Michael Saylor and Jack Mallers are at it again. This week, the two Bitcoin heavyweights renewed their long-running debate over how Strategy should report its Bitcoin holdings — specifically around the company's mNAV and dilution metrics. Saylor, Strategy's executive chairman, argued that issuing equity to buy Bitcoin actually strengthens shareholder value rather than diluting it. Mallers, the CEO of Bitcoin payment app Strike, has long taken the opposite view, warning that dilution is eating away at the returns for early investors. The exchange played out on social media and has drawn fresh attention to the tension between Bitcoin maximalism and corporate treasury strategy.

What the debate is about

At the center is Strategy's use of its massively inflated market value relative to net asset value — its mNAV. Critics like Mallers say that by issuing shares at a premium to Bitcoin's price, Strategy is effectively selling new stock to buy old Bitcoin, punishing existing shareholders.
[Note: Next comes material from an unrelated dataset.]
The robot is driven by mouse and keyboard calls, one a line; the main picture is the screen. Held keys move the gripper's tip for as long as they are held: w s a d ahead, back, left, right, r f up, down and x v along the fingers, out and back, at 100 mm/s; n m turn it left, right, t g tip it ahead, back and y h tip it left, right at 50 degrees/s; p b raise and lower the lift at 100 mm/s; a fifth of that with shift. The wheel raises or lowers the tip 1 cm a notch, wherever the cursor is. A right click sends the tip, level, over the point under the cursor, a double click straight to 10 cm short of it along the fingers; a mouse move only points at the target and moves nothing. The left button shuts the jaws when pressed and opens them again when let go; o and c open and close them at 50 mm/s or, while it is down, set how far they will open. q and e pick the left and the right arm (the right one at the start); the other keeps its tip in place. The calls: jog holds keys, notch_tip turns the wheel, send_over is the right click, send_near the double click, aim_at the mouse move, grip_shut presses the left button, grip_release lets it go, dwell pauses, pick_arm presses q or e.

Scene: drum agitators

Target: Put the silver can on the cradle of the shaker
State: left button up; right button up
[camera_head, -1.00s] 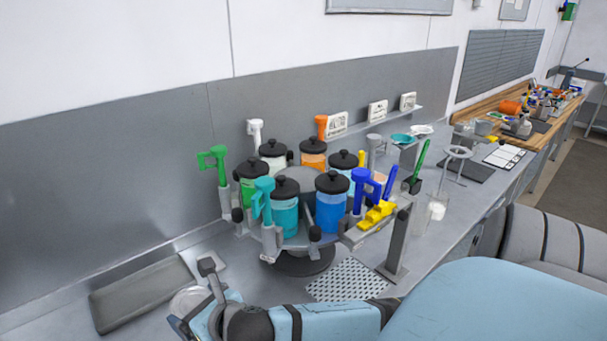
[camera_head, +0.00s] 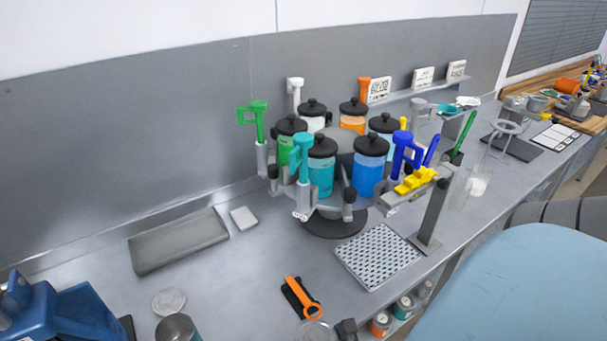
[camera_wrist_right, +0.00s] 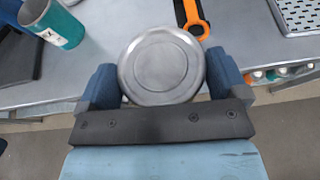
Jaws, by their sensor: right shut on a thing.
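The silver can (camera_wrist_right: 160,62) is seen from its round metal end in the right wrist view, between the blue fingers of my right gripper (camera_wrist_right: 157,84). The gripper is shut on it. In the head view, a round silver end (camera_head: 315,331) at the bottom edge appears to be this can, with a dark fingertip (camera_head: 346,327) beside it. A blue machine (camera_head: 60,312), possibly the shaker, is cut off at the bottom left. It is partly visible in the wrist view (camera_wrist_right: 15,65). Its cradle cannot be made out. My left gripper is not in view.
A teal-and-silver can (camera_wrist_right: 60,22) stands left of my gripper. An orange tool (camera_head: 303,297) lies just behind the held can. A clear round dish (camera_head: 169,301), grey slab (camera_head: 180,240) and perforated plate (camera_head: 378,255) are on the bench. A carousel of coloured jars (camera_head: 368,168) stands behind.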

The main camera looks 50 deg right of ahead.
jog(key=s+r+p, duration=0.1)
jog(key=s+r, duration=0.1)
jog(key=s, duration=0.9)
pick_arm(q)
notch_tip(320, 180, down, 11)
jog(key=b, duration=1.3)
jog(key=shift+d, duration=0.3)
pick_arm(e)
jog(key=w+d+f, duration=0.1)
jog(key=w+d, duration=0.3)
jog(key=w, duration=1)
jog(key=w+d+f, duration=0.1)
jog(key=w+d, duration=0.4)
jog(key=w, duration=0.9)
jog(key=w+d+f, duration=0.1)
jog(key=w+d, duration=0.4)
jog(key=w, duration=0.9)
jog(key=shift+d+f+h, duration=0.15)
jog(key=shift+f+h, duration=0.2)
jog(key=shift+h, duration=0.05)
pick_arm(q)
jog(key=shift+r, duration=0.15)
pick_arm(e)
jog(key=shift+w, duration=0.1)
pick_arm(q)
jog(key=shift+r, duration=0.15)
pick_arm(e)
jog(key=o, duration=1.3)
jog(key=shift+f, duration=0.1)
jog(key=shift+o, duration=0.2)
Saylor counters that the issuance is disciplined and accretive: each new dollar raised through equity buys more Bitcoin per share, increasing long-term Bitcoin exposure for all holders. The two have gone back and forth for months, but this week's exchange was sharper than usual.
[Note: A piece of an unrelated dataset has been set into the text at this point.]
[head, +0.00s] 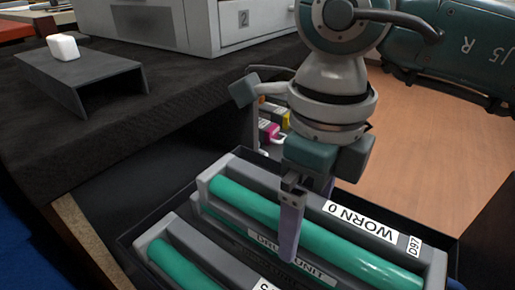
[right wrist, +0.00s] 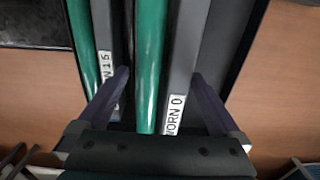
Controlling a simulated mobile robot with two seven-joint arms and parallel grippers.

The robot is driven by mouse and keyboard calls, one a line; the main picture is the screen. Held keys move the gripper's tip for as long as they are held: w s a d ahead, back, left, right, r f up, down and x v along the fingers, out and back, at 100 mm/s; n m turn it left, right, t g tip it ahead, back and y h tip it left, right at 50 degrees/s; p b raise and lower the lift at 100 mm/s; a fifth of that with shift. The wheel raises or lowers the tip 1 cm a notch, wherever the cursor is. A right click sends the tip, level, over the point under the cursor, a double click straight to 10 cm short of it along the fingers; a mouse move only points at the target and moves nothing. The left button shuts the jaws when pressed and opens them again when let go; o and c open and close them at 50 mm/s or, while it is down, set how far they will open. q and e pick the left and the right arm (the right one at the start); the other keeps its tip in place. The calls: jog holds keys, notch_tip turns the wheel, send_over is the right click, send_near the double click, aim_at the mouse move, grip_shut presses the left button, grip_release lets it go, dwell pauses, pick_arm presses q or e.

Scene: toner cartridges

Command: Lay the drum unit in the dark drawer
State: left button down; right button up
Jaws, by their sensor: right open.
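A grey drum unit with a green roller (head: 320,235), labelled "WORN 0", "D97" and "DRUM UNIT", lies in the dark drawer (head: 128,240). My right gripper (head: 306,222) points down over its middle, jaws open, one finger on each long side. In the right wrist view the open fingers (right wrist: 160,76) straddle the same unit (right wrist: 150,55). I cannot tell whether they touch it. A second drum unit (head: 178,262) lies beside it in the drawer, on the left. My left gripper is not in view.
A dark bench top (head: 150,130) carries a grey bracket (head: 85,85) with a white block (head: 63,47) on it. A grey printer (head: 200,25) stands behind. Coloured cartridges (head: 270,130) show behind my right arm. Open wooden floor lies right.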

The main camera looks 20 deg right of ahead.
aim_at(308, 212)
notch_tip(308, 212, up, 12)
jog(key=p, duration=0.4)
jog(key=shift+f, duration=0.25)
Saylor's case for dilution as strength

Saylor's argument rests on a simple math: as long as Strategy's stock trades above its Bitcoin-per-share value, selling shares to raise cash for more Bitcoin increases Bitcoin per share over time. He called it a "perpetual Bitcoin generation machine" — though that phrasing is his, not our gloss. The key number he points to is the company's BTC yield, a metric Strategy created to show that Bitcoin per share is growing even as the share count swells. For Saylor, the dilution is a feature, not a bug.
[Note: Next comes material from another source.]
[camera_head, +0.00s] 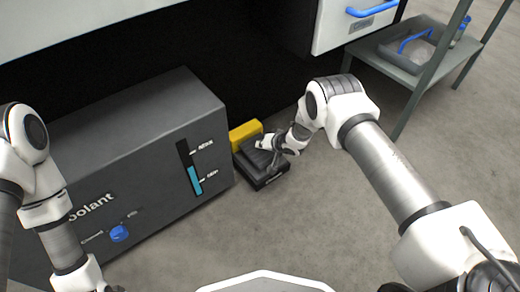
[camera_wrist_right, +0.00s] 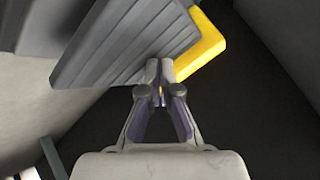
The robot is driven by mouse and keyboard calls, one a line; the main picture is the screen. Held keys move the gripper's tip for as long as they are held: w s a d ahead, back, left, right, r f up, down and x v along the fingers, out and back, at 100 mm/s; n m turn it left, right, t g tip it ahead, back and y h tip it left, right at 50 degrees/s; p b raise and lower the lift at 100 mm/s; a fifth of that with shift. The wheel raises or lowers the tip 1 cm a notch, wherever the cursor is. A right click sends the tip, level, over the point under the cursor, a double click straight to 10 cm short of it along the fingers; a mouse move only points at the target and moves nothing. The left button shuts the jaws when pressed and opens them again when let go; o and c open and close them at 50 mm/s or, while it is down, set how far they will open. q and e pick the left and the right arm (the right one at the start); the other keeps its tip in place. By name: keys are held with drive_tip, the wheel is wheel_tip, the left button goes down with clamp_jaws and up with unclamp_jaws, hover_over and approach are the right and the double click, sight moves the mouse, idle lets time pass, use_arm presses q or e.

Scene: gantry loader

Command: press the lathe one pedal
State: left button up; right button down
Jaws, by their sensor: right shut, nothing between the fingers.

The timing isn't accidental. Strategy has been one of the most aggressive corporate buyers of Bitcoin since 2020, and its stock has become a proxy for Bitcoin exposure in traditional portfolios. But with Bitcoin trading near recent highs and Strategy's share count climbing, the debate over whether the model actually works has real consequences. Mallers has warned that once the premium compresses — if Strategy's stock price falls closer to its net asset value — the entire strategy collapses. For now, the premium remains above 1.5x, but the margin isn't what it used to be.

What comes next

Both sides are dug in. Mallers has called for more transparent reporting from Strategy, while Saylor has defended the company's disclosures as industry-leading. There's no formal deadline or regulatory action tied to this debate, but it's likely to resurface whenever Strategy announces its next Bitcoin purchase — which could happen any week. Investors will be watching for how the dilution numbers change relative to the stock price.